* Problem to work on *
Scan the material for the word "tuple", and copy each line where it shows up.

* Given data *
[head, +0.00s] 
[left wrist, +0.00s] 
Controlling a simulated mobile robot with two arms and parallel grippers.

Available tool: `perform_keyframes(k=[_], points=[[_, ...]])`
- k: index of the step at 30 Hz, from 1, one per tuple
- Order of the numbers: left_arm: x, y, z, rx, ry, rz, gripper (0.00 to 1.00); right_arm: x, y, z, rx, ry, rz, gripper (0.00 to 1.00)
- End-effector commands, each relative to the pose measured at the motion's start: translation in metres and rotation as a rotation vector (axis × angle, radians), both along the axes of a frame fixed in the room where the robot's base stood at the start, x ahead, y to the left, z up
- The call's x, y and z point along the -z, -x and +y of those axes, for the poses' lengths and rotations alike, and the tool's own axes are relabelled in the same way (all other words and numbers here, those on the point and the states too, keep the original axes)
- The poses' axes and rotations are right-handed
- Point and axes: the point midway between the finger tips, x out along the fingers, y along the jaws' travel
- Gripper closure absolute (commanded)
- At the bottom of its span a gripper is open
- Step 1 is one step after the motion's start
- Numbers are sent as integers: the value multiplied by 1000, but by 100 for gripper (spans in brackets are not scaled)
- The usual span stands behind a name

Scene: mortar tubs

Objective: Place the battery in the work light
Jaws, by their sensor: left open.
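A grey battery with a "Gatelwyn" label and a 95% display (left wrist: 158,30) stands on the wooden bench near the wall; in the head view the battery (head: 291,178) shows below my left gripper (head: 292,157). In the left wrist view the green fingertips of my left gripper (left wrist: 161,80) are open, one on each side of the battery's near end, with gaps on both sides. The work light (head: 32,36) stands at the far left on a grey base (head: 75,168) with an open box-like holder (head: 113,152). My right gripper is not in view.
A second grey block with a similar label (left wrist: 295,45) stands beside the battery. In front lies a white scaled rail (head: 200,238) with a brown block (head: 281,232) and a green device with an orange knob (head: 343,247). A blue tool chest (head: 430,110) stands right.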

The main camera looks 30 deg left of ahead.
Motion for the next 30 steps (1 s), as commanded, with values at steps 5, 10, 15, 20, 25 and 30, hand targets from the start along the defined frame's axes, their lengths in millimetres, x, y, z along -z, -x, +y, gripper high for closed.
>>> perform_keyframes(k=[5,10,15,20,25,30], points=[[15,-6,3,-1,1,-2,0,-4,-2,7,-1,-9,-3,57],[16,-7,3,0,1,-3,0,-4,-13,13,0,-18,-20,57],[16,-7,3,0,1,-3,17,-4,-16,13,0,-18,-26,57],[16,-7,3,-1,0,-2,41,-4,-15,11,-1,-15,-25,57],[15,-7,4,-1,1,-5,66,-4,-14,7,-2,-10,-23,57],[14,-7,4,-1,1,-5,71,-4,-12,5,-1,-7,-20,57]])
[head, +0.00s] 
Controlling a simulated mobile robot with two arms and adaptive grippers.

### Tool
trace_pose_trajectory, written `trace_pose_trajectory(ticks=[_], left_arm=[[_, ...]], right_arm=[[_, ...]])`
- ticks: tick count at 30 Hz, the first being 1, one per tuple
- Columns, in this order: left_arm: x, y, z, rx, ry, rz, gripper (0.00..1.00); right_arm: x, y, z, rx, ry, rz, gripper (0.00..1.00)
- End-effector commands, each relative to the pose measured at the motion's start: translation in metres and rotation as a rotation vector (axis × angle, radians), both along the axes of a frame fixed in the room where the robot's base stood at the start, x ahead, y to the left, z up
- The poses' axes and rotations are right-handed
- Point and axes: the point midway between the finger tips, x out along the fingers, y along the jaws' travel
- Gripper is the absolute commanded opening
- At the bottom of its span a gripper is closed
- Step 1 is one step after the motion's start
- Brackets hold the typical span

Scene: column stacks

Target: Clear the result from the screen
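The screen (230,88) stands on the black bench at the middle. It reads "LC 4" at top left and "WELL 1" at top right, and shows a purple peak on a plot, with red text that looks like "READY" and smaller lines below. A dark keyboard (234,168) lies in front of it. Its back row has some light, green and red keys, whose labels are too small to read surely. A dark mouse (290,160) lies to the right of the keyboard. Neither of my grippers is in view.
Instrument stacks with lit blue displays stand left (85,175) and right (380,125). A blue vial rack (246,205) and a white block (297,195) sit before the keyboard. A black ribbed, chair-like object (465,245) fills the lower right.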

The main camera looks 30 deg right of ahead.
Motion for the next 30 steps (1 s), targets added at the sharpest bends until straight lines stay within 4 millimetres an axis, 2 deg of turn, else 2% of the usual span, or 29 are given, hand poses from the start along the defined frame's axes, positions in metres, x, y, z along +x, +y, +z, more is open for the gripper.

* Task solution *
- k: index of the step at 30 Hz, from 1, one per tuple
- ticks: tick count at 30 Hz, the first being 1, one per tuple

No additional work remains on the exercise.